**Exercise requirements**
Where a line in the listing below contains the word "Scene", copy that line.

Robot state and action records:
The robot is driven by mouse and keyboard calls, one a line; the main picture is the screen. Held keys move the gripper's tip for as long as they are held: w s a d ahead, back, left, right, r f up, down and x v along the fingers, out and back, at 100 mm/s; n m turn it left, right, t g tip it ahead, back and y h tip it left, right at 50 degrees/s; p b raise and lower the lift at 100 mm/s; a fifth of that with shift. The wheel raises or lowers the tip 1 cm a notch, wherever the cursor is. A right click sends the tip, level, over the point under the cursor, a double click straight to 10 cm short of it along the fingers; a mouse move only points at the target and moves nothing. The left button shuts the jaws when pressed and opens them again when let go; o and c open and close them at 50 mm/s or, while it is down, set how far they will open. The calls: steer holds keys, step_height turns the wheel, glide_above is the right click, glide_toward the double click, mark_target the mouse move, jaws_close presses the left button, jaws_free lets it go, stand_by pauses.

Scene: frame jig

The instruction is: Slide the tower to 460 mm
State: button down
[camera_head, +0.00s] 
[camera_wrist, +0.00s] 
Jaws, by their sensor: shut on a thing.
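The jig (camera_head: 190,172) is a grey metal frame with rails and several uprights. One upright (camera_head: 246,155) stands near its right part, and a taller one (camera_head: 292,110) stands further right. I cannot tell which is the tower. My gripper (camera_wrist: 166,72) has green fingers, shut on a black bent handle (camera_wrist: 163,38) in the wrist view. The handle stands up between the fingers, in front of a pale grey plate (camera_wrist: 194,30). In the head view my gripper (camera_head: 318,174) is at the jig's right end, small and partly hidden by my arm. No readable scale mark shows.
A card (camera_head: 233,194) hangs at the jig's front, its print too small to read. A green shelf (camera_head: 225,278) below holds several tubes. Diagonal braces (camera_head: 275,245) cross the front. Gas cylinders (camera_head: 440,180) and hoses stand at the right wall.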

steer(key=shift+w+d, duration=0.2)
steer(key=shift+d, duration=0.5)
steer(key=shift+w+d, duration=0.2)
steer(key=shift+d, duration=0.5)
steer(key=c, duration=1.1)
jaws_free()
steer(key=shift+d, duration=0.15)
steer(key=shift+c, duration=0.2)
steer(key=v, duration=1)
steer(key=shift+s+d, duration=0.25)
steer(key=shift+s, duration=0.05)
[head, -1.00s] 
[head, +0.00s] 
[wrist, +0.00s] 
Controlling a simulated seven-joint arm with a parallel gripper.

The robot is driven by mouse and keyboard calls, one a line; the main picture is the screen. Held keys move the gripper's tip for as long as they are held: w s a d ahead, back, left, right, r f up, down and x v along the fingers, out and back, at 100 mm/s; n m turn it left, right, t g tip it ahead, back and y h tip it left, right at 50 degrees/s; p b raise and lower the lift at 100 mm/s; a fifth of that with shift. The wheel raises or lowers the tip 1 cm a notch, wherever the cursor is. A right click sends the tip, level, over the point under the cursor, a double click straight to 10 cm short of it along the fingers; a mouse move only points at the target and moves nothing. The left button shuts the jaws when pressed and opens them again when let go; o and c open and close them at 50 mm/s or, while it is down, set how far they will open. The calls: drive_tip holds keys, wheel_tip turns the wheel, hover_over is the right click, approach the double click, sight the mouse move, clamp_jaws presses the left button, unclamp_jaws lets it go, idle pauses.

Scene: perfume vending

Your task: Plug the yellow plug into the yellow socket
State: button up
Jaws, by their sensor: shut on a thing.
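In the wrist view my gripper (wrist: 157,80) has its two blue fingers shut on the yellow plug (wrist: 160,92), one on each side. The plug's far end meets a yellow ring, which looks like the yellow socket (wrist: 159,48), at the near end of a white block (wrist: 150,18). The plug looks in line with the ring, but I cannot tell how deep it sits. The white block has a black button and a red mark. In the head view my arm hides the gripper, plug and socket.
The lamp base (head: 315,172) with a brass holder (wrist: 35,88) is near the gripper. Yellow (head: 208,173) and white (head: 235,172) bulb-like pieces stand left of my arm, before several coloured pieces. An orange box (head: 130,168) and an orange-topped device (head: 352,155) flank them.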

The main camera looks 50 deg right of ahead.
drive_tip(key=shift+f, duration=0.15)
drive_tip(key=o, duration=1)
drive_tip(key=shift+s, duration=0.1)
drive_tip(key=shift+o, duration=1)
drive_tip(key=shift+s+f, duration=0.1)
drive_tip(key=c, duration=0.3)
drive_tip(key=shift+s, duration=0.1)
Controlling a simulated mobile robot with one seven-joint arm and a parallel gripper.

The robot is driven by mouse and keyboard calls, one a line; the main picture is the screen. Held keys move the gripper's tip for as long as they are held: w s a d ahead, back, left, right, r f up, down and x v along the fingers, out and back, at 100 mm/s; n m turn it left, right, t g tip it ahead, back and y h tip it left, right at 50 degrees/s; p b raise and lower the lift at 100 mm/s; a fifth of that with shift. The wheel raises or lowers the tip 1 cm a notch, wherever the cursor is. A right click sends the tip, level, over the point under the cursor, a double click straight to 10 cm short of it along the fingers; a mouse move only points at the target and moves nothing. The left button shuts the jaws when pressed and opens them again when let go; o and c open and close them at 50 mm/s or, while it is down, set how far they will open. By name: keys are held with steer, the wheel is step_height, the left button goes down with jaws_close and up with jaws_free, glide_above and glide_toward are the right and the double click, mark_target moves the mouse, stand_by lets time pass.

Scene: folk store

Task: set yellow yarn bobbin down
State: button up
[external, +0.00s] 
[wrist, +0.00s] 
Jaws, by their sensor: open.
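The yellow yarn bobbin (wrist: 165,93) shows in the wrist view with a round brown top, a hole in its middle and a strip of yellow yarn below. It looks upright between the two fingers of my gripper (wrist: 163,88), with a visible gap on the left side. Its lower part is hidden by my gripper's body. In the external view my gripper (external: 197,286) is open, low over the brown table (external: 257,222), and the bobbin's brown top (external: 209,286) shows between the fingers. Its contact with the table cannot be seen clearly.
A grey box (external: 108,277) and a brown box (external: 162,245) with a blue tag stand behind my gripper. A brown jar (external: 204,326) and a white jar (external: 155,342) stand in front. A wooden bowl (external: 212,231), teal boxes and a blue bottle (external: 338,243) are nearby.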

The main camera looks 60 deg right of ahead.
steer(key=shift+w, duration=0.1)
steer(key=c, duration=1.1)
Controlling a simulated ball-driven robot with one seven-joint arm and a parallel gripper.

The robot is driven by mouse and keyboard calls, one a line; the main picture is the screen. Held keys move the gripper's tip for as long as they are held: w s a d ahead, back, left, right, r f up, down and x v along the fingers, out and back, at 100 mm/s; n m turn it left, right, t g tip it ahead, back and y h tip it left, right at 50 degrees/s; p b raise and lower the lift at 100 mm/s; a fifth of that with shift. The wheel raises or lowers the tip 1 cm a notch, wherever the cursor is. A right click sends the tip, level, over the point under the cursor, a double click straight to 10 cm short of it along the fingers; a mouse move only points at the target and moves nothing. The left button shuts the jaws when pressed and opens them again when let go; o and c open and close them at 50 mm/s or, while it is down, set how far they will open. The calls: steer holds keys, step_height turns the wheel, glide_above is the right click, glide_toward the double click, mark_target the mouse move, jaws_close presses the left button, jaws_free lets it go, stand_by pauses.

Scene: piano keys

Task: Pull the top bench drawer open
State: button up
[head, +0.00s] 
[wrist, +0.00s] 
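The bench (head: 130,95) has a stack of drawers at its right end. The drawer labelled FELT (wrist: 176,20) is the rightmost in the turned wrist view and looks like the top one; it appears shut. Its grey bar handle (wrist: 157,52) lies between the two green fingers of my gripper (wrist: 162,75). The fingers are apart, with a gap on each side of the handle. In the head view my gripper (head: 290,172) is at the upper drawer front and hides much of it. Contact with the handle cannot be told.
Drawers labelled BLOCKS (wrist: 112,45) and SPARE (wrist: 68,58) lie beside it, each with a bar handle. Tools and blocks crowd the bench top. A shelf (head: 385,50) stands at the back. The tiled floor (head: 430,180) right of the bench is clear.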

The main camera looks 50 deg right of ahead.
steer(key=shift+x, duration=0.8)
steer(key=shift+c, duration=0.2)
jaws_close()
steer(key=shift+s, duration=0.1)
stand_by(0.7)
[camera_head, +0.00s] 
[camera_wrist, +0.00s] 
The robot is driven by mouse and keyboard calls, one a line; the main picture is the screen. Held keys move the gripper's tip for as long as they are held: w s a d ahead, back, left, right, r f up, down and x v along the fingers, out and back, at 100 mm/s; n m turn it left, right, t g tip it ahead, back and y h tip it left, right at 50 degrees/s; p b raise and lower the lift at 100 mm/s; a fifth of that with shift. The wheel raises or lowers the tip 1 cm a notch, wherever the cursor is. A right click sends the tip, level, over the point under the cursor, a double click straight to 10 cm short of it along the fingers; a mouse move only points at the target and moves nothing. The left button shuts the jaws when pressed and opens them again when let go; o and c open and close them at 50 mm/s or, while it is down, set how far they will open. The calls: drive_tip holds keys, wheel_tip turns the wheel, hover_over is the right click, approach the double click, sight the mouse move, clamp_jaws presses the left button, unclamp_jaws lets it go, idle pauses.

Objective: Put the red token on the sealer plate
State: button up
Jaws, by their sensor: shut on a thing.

**The result**
Scene: frame jig
Scene: perfume vending
Scene: folk store
Scene: piano keys

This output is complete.